> **Exercise data**
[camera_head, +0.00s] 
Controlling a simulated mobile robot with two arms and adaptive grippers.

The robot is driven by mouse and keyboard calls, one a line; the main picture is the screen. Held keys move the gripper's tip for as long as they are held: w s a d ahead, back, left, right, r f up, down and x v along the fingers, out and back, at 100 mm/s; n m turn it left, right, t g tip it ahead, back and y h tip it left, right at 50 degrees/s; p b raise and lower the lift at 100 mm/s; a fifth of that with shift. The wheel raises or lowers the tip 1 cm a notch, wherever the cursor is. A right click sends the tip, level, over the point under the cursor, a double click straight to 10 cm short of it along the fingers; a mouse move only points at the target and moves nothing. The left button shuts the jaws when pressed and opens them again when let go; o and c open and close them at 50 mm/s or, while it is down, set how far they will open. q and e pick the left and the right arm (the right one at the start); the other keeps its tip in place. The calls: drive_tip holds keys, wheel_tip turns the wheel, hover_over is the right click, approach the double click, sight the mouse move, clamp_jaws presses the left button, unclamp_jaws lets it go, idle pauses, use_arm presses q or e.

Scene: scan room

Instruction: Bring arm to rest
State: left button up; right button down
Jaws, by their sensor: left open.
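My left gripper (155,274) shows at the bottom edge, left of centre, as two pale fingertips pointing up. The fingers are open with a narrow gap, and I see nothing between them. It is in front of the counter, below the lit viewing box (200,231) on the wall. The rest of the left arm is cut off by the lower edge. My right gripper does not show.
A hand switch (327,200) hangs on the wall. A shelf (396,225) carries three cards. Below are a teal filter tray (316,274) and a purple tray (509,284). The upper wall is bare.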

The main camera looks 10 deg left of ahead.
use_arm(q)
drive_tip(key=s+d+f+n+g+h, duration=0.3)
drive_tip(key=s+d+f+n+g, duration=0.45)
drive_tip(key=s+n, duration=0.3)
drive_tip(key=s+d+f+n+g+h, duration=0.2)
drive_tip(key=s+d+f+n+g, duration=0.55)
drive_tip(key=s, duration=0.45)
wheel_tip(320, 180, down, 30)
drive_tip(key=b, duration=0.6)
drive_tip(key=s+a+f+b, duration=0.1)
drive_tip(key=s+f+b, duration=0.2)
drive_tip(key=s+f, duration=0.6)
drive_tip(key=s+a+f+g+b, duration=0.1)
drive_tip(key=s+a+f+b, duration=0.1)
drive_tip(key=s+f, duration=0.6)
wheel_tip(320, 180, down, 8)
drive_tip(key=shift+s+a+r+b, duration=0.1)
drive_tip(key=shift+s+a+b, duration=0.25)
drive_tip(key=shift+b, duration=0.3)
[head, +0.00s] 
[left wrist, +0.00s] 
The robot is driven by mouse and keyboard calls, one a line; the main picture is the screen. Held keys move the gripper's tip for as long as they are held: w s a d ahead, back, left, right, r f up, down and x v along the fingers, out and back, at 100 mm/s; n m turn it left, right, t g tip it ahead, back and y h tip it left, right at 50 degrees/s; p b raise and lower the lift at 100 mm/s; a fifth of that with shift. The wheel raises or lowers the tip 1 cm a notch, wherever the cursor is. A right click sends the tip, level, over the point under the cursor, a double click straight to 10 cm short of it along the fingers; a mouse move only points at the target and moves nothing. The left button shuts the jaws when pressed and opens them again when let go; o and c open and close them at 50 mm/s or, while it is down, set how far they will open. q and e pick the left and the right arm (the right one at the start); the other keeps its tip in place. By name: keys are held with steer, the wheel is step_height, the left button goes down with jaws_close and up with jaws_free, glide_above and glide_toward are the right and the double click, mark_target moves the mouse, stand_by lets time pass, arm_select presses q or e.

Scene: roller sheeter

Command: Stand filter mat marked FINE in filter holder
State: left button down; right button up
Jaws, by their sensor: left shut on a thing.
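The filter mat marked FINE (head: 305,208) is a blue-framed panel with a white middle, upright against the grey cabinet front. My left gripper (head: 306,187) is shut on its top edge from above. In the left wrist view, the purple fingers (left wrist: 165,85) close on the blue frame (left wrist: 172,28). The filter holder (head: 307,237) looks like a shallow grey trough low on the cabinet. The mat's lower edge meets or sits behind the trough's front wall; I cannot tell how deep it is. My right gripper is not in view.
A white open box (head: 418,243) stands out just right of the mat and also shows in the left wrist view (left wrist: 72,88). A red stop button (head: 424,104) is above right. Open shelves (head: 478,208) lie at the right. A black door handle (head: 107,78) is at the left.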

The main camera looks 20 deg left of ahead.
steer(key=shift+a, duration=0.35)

> **Exercise goal**
Transcribe the material exactly as it reads.

> **Task answer**
[camera_head, +0.00s] 
Controlling a simulated mobile robot with two arms and adaptive grippers.

The robot is driven by mouse and keyboard calls, one a line; the main picture is the screen. Held keys move the gripper's tip for as long as they are held: w s a d ahead, back, left, right, r f up, down and x v along the fingers, out and back, at 100 mm/s; n m turn it left, right, t g tip it ahead, back and y h tip it left, right at 50 degrees/s; p b raise and lower the lift at 100 mm/s; a fifth of that with shift. The wheel raises or lowers the tip 1 cm a notch, wherever the cursor is. A right click sends the tip, level, over the point under the cursor, a double click straight to 10 cm short of it along the fingers; a mouse move only points at the target and moves nothing. The left button shuts the jaws when pressed and opens them again when let go; o and c open and close them at 50 mm/s or, while it is down, set how far they will open. q and e pick the left and the right arm (the right one at the start); the other keeps its tip in place. The calls: drive_tip holds keys, wheel_tip turns the wheel, hover_over is the right click, approach the double click, sight the mouse move, clamp_jaws presses the left button, unclamp_jaws lets it go, idle pauses, use_arm presses q or e.

Scene: scan room

Instruction: Bring arm to rest
State: left button up; right button down
Jaws, by their sensor: left open.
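My left gripper (155,274) shows at the bottom edge, left of centre, as two pale fingertips pointing up. The fingers are open with a narrow gap, and I see nothing between them. It is in front of the counter, below the lit viewing box (200,231) on the wall. The rest of the left arm is cut off by the lower edge. My right gripper does not show.
A hand switch (327,200) hangs on the wall. A shelf (396,225) carries three cards. Below are a teal filter tray (316,274) and a purple tray (509,284). The upper wall is bare.

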The main camera looks 10 deg left of ahead.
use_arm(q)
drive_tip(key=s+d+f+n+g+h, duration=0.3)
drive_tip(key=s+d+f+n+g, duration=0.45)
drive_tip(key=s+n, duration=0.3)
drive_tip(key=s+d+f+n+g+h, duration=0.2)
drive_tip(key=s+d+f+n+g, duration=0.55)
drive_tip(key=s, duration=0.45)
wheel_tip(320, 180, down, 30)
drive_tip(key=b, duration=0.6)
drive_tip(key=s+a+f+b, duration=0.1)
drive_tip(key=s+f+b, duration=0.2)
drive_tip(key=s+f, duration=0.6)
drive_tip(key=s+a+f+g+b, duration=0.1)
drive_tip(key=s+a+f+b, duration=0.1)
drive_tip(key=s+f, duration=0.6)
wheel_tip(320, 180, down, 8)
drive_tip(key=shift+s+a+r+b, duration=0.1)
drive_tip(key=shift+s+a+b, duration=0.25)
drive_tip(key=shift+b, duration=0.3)
[head, +0.00s] 
[left wrist, +0.00s] 
The robot is driven by mouse and keyboard calls, one a line; the main picture is the screen. Held keys move the gripper's tip for as long as they are held: w s a d ahead, back, left, right, r f up, down and x v along the fingers, out and back, at 100 mm/s; n m turn it left, right, t g tip it ahead, back and y h tip it left, right at 50 degrees/s; p b raise and lower the lift at 100 mm/s; a fifth of that with shift. The wheel raises or lowers the tip 1 cm a notch, wherever the cursor is. A right click sends the tip, level, over the point under the cursor, a double click straight to 10 cm short of it along the fingers; a mouse move only points at the target and moves nothing. The left button shuts the jaws when pressed and opens them again when let go; o and c open and close them at 50 mm/s or, while it is down, set how far they will open. q and e pick the left and the right arm (the right one at the start); the other keeps its tip in place. By name: keys are held with steer, the wheel is step_height, the left button goes down with jaws_close and up with jaws_free, glide_above and glide_toward are the right and the double click, mark_target moves the mouse, stand_by lets time pass, arm_select presses q or e.

Scene: roller sheeter

Command: Stand filter mat marked FINE in filter holder
State: left button down; right button up
Jaws, by their sensor: left shut on a thing.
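The filter mat marked FINE (head: 305,208) is a blue-framed panel with a white middle, upright against the grey cabinet front. My left gripper (head: 306,187) is shut on its top edge from above. In the left wrist view, the purple fingers (left wrist: 165,85) close on the blue frame (left wrist: 172,28). The filter holder (head: 307,237) looks like a shallow grey trough low on the cabinet. The mat's lower edge meets or sits behind the trough's front wall; I cannot tell how deep it is. My right gripper is not in view.
A white open box (head: 418,243) stands out just right of the mat and also shows in the left wrist view (left wrist: 72,88). A red stop button (head: 424,104) is above right. Open shelves (head: 478,208) lie at the right. A black door handle (head: 107,78) is at the left.

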The main camera looks 20 deg left of ahead.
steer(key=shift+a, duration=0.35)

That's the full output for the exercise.